Assim, pelas duas razões acima abordadas – razões de cunho lógico e pressuposições de caráter epistemológico – as sentenças onde ocorrem descrições são submetidas à análise, a saber:
Toda sentença acerca de um assim-e-assim (onde o assim-e-assim é uma descrição definida) será interpretada como afirmando a satisfação ou não de uma função sentencial.
Uma função sentencial é uma expressão em que ocorrem uma ou mais variáveis, ou que se torna uma sentença assim que as variáveis sejam quantificadas (ou instanciadas). Um exemplo de função sentencial é:
(1) x é um unicórnio
onde “x” é uma variável, que pode ser assim quantificada:
(2) Existe um x, tal que x é um unicórnio;
(3) Qualquer que seja x, x é um unicórnio.

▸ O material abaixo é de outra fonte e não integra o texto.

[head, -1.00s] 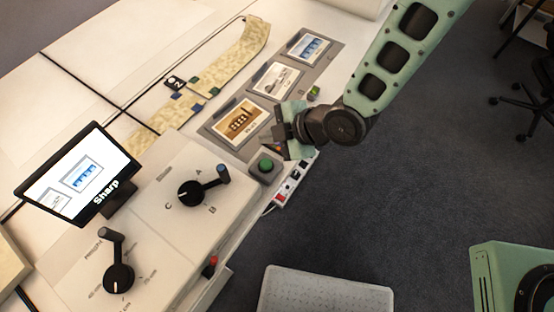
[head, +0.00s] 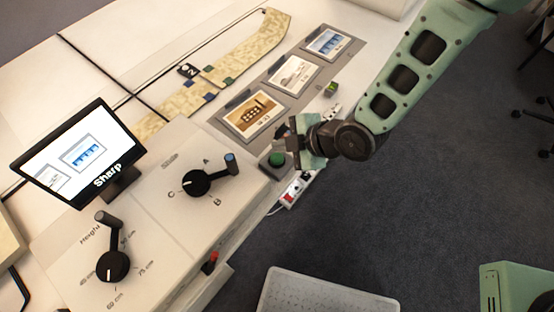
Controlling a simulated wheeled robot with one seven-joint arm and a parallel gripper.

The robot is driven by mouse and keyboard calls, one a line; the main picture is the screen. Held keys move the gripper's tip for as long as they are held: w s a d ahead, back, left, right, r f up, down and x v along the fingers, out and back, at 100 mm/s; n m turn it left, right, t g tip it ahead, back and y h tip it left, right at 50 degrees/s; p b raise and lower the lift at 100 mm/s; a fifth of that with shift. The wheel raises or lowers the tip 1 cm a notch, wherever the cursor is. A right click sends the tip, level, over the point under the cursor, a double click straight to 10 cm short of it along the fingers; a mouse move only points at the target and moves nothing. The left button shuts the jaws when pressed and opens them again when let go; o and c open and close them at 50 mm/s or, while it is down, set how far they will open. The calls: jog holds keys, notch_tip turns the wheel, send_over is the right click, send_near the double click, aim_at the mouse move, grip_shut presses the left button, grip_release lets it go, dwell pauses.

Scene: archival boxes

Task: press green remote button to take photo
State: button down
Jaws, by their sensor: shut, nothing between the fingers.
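The green button (head: 276,159) sits on a small dark box at the right edge of the worktop, beside the lever panel. My gripper (head: 287,135) is shut and empty. In the picture it lies just above and right of the button. I cannot tell its height over the button or whether it touches the box. The monitor (head: 78,153) shows small pictures and the word "Sharp".
A panel holds a lever marked A, B, C (head: 207,181) and a height lever (head: 113,259). Several framed pictures (head: 254,115) lie behind my gripper. A power strip (head: 296,189) is at the table edge. A pale tray (head: 325,295) stands in front.

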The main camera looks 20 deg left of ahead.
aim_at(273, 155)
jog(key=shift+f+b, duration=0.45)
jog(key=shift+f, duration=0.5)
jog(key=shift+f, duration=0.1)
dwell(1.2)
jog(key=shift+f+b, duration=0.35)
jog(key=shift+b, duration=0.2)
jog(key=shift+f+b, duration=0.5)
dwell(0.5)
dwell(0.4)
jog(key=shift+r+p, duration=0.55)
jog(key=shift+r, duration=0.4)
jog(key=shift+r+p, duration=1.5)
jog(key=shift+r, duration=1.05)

Nas sentenças (2) e (3) usaram-se, respectivamente, os quantificadores existencial e universal. A sentença (2) afirma a satisfação de (1) para ao menos um valor de x; a sentença (2) afirma a satisfação de (1) para qualquer valor de x.
Assim, as sentenças existenciais são analisadas como afirmando a satisfação de uma função sentencial para um, e somente um, valor de x. Por exemplo a sentença
O reino de Troia existe
é analisada como envolvendo duas afirmações:
(1) Existe pelo menos uma entidade que é o reino de Troia ou, em linguagem técnica, existe um x, tal que x é o reino de Troia;
(2) No máximo uma entidade é o reino de Troia ou, em linguagem técnica, qualquer que seja y, se y é o reino de Troia, então y = x.
Sintetizando:
Existe um x tal que: x é o reino de Troia e, qualquer que seja y, se y é o reino de Troia, y = x.
Sentenças em que se atribuiu uma propriedade a um assim-e-assim envolvem, além da atribuição de tal propriedade, a afirmação da existência do assim-e-assim. A sentença
O reino de Troia foi descoberto por Schliemann
é portanto analisada como envolvendo as afirmações acima, e mais uma terceira afirmação, quais sejam:
(1) Existe pelo menos uma entidade que é o reino de Troia, isto é, existe um x, tal que x é o reino de Troia;
(2) No máximo uma entidade é o reino de Troia, isto é, qualquer que seja y, se y é o reino de Troia, estão y = x;
(3) Tal entidade foi descoberta por Schliemann, ou, x foi descoberto por Schliemann.
Sintetizando:
Existe um x tal que: x é o reino de Troia e, qualquer que seja y, se y é o reino de Troia, então y = x, e x foi descoberto por Schliemann.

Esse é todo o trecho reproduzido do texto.